◆ Written problem
Keep pictures out. Copy exactly the lines from the one containing "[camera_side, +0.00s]" to the one containing "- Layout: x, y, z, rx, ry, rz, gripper", endpoints included.

━━━ Material supplied

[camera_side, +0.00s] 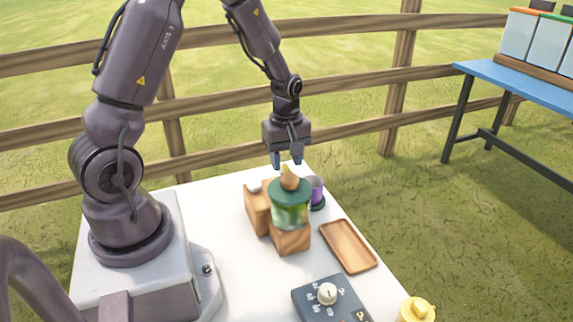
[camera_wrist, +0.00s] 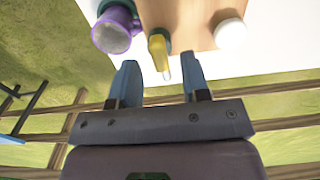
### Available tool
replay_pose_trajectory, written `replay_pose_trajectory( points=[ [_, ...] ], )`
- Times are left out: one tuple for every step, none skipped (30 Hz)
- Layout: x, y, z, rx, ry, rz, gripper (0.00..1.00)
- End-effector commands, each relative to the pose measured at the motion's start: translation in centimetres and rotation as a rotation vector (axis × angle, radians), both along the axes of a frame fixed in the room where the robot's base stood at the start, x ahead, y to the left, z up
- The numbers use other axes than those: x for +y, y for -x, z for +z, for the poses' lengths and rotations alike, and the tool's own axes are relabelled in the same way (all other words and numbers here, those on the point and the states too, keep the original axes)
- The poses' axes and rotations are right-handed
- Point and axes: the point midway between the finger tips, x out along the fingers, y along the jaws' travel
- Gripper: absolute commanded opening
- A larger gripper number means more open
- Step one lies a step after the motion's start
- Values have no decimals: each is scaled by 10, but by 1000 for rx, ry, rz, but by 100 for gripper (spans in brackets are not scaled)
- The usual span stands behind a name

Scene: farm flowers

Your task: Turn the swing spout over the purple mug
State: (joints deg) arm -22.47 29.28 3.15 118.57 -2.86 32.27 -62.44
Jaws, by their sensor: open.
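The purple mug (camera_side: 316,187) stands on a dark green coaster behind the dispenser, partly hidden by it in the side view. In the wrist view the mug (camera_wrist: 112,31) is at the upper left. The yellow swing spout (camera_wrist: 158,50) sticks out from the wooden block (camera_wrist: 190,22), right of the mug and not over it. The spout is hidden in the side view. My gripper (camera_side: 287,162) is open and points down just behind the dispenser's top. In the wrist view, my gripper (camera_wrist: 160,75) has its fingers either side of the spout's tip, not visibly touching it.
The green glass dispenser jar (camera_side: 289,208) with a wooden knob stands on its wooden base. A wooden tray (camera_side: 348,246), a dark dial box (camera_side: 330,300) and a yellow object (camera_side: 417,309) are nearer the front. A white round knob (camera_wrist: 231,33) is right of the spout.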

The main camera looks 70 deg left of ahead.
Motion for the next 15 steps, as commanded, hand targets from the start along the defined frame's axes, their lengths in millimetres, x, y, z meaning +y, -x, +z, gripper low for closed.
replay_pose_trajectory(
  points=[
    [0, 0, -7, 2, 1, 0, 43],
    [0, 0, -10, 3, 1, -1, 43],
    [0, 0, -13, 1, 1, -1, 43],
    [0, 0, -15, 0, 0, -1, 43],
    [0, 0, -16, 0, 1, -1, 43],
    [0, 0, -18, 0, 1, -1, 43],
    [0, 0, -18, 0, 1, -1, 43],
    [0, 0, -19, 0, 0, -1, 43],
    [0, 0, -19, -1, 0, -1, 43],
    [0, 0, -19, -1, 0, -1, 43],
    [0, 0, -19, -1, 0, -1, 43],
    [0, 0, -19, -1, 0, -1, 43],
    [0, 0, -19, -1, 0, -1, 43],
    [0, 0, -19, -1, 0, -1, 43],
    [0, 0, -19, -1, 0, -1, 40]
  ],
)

━━━━━━
━━━ Material supplied

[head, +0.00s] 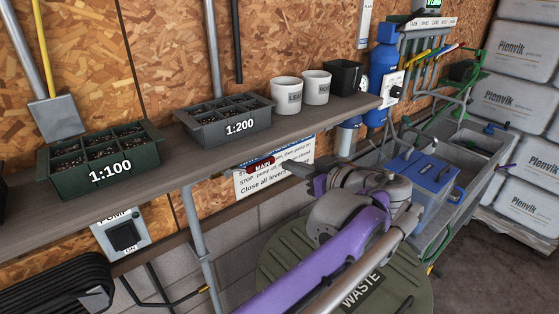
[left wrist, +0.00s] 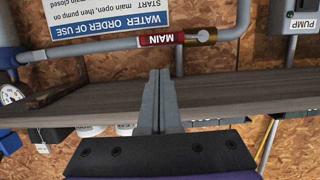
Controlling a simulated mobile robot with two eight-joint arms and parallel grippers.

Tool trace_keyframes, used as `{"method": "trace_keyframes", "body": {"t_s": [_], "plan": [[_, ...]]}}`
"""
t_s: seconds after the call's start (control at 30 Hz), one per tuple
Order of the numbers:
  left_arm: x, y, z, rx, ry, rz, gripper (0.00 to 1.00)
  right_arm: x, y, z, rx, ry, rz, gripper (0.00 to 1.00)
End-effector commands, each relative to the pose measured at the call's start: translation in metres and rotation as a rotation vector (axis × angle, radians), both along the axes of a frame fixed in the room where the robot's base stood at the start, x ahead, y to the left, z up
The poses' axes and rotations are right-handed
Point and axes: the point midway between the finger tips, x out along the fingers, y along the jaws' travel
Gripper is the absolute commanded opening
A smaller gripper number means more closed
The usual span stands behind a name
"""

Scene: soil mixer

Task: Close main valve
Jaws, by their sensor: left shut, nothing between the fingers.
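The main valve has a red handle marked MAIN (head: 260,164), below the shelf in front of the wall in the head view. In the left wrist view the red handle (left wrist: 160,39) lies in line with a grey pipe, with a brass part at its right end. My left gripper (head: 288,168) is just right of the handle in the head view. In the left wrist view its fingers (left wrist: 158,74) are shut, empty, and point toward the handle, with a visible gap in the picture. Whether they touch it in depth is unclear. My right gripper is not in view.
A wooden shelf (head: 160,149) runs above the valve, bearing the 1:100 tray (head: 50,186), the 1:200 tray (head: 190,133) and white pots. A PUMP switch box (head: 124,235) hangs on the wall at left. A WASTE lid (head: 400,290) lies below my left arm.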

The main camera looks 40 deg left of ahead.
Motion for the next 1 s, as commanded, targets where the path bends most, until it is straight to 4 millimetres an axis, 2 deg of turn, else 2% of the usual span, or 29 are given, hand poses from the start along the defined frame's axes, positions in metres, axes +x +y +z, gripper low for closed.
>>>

━━━━━━
━━━ Material supplied

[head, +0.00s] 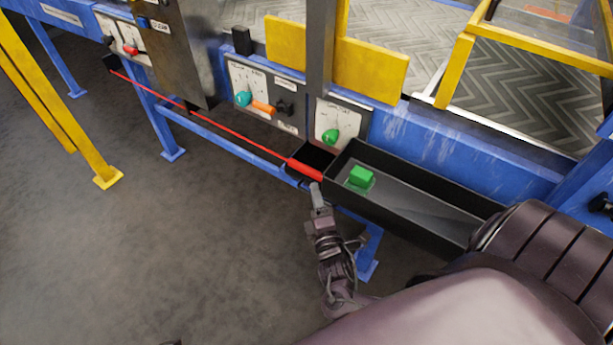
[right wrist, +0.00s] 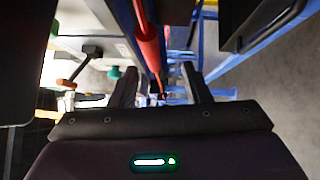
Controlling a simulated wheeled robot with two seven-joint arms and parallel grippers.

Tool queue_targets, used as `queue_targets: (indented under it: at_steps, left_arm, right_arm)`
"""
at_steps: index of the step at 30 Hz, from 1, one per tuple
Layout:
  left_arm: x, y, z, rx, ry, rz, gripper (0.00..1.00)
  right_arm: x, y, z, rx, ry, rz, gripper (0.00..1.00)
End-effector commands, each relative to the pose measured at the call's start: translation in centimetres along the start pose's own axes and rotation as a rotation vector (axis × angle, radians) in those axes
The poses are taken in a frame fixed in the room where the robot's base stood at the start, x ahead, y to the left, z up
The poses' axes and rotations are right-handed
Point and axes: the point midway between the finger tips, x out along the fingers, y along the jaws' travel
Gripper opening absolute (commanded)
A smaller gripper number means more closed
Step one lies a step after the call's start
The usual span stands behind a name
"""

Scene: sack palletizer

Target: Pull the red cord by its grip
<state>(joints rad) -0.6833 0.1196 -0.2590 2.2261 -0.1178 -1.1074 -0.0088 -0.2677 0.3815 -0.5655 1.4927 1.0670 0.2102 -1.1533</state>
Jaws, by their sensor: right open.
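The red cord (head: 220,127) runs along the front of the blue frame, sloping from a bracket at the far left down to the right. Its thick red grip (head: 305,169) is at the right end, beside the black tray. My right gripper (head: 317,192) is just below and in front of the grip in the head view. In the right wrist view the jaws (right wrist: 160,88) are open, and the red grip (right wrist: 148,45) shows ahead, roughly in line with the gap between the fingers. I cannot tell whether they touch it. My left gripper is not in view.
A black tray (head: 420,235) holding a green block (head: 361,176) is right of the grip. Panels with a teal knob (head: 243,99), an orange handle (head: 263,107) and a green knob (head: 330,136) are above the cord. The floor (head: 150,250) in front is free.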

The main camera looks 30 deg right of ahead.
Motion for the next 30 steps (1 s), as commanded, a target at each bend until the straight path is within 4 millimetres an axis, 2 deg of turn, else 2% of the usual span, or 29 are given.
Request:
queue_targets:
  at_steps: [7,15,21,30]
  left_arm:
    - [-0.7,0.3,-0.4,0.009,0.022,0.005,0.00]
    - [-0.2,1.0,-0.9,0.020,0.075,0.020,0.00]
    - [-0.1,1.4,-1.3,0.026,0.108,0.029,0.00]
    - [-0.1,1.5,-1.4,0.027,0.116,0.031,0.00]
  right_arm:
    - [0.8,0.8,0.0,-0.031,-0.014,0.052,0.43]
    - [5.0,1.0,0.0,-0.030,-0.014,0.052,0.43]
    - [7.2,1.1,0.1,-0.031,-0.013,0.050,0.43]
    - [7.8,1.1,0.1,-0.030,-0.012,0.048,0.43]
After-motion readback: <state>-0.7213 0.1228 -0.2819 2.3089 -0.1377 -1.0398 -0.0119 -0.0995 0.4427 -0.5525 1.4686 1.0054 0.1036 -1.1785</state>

━━━━━━

◆ Reply to the task
[camera_side, +0.00s] 
[camera_wrist, +0.00s] 
### Available tool
replay_pose_trajectory, written `replay_pose_trajectory( points=[ [_, ...] ], )`
- Times are left out: one tuple for every step, none skipped (30 Hz)
- Layout: x, y, z, rx, ry, rz, gripper (0.00..1.00)

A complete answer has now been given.